- **EXERCISE TASK**
Restate exactly the lines below, from the one containing "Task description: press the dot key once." through the final line, and leave out the pictures.

• • • •

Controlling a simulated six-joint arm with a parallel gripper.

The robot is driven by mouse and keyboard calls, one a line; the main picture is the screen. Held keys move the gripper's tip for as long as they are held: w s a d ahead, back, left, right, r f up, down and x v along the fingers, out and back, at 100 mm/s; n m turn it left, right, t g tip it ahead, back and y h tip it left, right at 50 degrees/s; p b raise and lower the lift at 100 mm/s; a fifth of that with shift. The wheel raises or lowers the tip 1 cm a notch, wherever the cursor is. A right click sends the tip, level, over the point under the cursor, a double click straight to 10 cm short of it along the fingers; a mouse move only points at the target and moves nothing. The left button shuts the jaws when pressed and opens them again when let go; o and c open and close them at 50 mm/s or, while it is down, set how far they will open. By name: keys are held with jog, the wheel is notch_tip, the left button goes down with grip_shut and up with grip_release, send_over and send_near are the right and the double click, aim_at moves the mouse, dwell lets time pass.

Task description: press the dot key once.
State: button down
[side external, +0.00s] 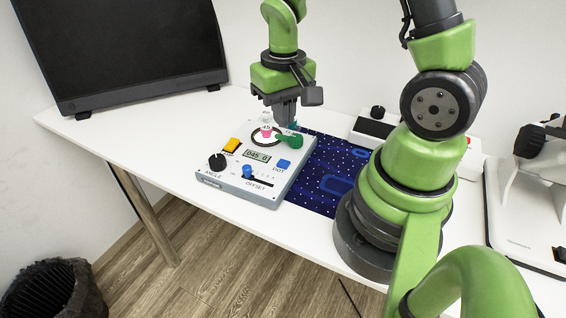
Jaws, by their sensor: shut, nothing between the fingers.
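A pale grey control box (218,186) sits on the white table. Its dot key is a small blue square key (283,163) with the label DOT under it, at the box's right side, right of the display (257,155), which seems to read 045 0. My gripper (287,123) is shut and empty. It points down over the box's back right part, behind the dot key in this view and close to a green handle (290,141). I cannot tell whether it touches the handle. The dot key is in plain view, with the gripper clear of it.
The box also bears a black angle knob (217,161), a blue offset slider (247,171), a yellow switch (231,145) and a pink piece (266,131) in a dark ring. A dark blue patterned mat (312,184) lies to its right. A monitor (120,50) stands at back left.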

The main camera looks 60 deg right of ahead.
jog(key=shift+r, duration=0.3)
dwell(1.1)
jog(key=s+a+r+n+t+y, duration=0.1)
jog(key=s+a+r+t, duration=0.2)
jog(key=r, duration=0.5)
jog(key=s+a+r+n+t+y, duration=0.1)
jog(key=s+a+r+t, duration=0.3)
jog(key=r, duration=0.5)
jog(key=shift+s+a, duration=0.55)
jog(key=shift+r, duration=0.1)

• • • •

- **SOLUTION**
Task description: press the dot key once.
State: button down
[side external, +0.00s] 
Jaws, by their sensor: shut, nothing between the fingers.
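A pale grey control box (218,186) sits on the white table. Its dot key is a small blue square key (283,163) with the label DOT under it, at the box's right side, right of the display (257,155), which seems to read 045 0. My gripper (287,123) is shut and empty. It points down over the box's back right part, behind the dot key in this view and close to a green handle (290,141). I cannot tell whether it touches the handle. The dot key is in plain view, with the gripper clear of it.
The box also bears a black angle knob (217,161), a blue offset slider (247,171), a yellow switch (231,145) and a pink piece (266,131) in a dark ring. A dark blue patterned mat (312,184) lies to its right. A monitor (120,50) stands at back left.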

The main camera looks 60 deg right of ahead.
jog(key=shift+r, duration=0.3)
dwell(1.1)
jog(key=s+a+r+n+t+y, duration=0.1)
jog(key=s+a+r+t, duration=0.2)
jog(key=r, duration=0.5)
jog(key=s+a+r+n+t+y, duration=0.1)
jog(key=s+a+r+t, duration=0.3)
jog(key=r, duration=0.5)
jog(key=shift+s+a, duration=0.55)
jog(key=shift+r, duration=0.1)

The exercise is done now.